Scanning electron microscopy (SEM)

The images of fracture surface for composites were obtained using a Hitachi Model X650 SEM system.

Thermal diffusivity

This was measured by Laser Thermal Instrument (Netzsch LFA467) at 30 °C.

Electrical conductivity

The 0.3 mm thick polymer film was placed between two custom-made copper sheets, and the resistance was measured three times with the Digital Multimeter (DELIXI ElECTRIC), and the average value was taken.

Photodegradation experiments

The decomposition of polymer films was investigated by exposing the samples to UV light under a UV exposure unit (300–400 nm, Irradiance=40 w/m2, Test chamber temperature=35 °C).

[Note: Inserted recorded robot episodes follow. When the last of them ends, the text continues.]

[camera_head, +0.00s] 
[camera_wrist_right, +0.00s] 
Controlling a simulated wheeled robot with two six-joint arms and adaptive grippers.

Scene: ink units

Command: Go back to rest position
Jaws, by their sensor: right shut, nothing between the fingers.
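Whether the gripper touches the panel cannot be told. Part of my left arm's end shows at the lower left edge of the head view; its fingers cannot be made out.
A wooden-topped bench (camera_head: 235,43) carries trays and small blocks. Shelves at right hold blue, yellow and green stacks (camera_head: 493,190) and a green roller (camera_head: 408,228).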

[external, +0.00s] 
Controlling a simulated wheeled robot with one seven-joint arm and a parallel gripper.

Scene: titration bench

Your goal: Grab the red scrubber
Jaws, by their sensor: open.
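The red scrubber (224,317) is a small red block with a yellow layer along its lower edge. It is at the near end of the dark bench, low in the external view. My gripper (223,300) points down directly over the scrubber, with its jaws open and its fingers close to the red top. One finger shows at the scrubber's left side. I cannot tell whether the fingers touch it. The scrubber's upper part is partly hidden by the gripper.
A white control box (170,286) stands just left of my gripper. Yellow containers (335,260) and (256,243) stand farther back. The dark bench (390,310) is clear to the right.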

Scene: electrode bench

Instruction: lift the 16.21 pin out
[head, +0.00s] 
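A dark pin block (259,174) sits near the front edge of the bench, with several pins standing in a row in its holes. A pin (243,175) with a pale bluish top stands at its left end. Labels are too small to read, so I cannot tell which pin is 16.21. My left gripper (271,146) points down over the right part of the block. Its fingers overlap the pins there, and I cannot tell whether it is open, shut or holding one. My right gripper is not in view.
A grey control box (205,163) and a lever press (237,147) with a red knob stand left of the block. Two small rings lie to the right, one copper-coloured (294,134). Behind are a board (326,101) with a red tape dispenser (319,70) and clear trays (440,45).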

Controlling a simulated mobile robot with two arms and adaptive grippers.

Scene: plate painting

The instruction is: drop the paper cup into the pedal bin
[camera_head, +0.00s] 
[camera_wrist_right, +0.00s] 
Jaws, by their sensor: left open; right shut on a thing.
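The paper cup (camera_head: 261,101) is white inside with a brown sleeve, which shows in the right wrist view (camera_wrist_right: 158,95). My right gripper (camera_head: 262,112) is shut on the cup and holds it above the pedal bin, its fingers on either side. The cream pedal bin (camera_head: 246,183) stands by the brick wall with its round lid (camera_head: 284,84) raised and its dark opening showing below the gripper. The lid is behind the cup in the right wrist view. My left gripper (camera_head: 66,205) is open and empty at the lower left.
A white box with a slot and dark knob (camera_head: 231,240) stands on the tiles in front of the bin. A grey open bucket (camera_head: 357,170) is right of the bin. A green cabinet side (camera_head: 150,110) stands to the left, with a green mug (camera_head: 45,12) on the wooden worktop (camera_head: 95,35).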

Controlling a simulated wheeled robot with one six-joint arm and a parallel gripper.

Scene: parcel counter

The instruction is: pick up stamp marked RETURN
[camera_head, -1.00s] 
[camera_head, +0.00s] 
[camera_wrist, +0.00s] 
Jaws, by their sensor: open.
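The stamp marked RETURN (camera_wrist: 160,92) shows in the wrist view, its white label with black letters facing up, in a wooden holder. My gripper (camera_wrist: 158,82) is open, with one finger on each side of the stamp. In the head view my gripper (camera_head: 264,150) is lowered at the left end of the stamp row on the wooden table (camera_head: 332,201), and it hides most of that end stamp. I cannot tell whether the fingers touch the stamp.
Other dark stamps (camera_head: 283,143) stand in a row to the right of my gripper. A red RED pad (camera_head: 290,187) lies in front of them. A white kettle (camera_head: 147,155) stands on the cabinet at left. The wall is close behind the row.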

Procedure for polymerization

In a typical experiment, a Biotage Endeavor Parallel Pressure Reactor with 8 built-in parallel high-pressure polymerization reactor each with a volume of 10 mL was used for ethylene polymerization. After adding a certain amount of catalyst and 5 or 3 mL solvent at the desired temperature, ethylene was inputted to start polymerization. At the end of the polymerization, the polymer product was filtered and dried at 45 °C for 24 h under vacuum. The real-time consumption curve of ethylene gas is directly monitored by this reactor. The consumption of ethylene gas is a relative value. The copolymer product was filtered, extracted with a Soxhlet extractor to remove the remaining comonomer, and dried at 45 °C for 24 h under vacuum. For the scale-up polymerization experiment, a high-pressure polymerization reactor with a volume of 2.5 L was used. The polymers used for morphology comparison in Fig. 4b, c, f, g were prepared using a 350 mL glass thick-walled pressure vessel.